▶ **DATASET SECTION**
-=-=-
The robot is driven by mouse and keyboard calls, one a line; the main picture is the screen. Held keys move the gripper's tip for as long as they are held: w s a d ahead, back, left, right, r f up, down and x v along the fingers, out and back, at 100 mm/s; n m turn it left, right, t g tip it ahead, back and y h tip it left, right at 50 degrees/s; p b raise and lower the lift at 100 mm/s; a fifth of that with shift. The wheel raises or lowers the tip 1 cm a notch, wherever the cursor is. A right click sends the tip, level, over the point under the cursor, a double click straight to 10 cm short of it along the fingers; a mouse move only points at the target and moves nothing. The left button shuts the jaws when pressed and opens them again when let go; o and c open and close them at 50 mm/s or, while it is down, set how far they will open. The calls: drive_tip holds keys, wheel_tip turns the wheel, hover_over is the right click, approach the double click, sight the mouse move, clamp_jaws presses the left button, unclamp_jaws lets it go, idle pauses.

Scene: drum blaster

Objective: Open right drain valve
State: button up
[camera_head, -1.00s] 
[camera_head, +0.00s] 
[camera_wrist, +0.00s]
-=-=-
Print the material above once more, exactly.

The robot is driven by mouse and keyboard calls, one a line; the main picture is the screen. Held keys move the gripper's tip for as long as they are held: w s a d ahead, back, left, right, r f up, down and x v along the fingers, out and back, at 100 mm/s; n m turn it left, right, t g tip it ahead, back and y h tip it left, right at 50 degrees/s; p b raise and lower the lift at 100 mm/s; a fifth of that with shift. The wheel raises or lowers the tip 1 cm a notch, wherever the cursor is. A right click sends the tip, level, over the point under the cursor, a double click straight to 10 cm short of it along the fingers; a mouse move only points at the target and moves nothing. The left button shuts the jaws when pressed and opens them again when let go; o and c open and close them at 50 mm/s or, while it is down, set how far they will open. The calls: drive_tip holds keys, wheel_tip turns the wheel, hover_over is the right click, approach the double click, sight the mouse move, clamp_jaws presses the left button, unclamp_jaws lets it go, idle pauses.

Scene: drum blaster

Objective: Open right drain valve
State: button up
[camera_head, -1.00s] 
[camera_head, +0.00s] 
[camera_wrist, +0.00s]

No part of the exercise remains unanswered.